[Source records]
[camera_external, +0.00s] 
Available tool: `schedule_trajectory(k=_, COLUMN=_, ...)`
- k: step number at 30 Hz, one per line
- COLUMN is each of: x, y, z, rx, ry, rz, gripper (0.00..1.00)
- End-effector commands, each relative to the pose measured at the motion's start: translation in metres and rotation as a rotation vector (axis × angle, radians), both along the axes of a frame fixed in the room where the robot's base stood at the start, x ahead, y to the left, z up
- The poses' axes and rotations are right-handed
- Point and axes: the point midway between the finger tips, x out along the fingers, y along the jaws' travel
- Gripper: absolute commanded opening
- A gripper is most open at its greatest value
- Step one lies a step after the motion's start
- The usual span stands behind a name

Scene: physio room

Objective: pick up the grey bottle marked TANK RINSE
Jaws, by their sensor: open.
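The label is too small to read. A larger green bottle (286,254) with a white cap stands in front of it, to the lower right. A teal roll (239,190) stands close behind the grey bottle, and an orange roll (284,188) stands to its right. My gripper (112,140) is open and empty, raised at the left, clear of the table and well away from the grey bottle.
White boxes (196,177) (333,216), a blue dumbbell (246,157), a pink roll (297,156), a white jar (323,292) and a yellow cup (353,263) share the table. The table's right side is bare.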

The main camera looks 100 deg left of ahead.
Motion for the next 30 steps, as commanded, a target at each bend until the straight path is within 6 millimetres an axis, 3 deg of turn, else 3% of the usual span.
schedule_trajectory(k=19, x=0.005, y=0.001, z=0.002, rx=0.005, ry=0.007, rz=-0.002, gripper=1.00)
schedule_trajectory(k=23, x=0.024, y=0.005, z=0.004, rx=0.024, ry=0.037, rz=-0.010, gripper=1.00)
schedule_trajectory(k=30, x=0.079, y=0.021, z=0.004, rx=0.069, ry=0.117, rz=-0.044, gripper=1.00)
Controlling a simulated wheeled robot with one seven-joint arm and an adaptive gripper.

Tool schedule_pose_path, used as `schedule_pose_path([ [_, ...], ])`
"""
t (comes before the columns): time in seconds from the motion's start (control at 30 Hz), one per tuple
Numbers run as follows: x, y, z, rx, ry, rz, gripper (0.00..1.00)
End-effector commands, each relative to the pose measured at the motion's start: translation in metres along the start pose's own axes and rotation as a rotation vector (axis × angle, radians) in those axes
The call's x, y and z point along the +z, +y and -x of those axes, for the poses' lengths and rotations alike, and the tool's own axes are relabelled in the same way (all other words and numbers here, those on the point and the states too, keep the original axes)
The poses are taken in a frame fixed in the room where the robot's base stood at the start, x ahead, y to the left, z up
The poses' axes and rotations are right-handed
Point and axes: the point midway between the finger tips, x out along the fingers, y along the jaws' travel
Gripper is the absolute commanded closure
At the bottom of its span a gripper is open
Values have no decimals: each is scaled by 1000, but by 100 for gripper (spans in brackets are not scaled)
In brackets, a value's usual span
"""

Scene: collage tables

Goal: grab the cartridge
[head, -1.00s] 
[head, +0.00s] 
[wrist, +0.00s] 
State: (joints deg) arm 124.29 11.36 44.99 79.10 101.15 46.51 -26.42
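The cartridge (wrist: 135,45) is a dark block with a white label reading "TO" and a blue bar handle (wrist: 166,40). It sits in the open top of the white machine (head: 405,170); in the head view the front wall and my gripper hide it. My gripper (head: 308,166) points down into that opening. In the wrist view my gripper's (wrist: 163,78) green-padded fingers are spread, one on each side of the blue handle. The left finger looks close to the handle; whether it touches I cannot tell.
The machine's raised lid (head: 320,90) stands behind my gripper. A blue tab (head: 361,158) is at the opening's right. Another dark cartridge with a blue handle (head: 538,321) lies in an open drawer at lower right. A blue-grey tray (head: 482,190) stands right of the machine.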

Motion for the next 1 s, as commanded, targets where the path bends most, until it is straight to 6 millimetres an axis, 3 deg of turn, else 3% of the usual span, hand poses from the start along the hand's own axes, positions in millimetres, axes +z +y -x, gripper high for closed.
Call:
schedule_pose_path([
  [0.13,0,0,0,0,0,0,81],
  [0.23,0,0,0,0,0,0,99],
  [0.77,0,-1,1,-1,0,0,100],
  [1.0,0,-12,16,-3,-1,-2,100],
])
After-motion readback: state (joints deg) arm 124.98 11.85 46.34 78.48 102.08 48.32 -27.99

• _Written problem_:
As listed above, the lines from the line with "Scene: collage tables" to the line with "[wrist, +0.00s]" are to be echoed exactly, with both ends included and nothing added.

• _Final result_:
Scene: collage tables

Goal: grab the cartridge
[head, -1.00s] 
[head, +0.00s] 
[wrist, +0.00s] 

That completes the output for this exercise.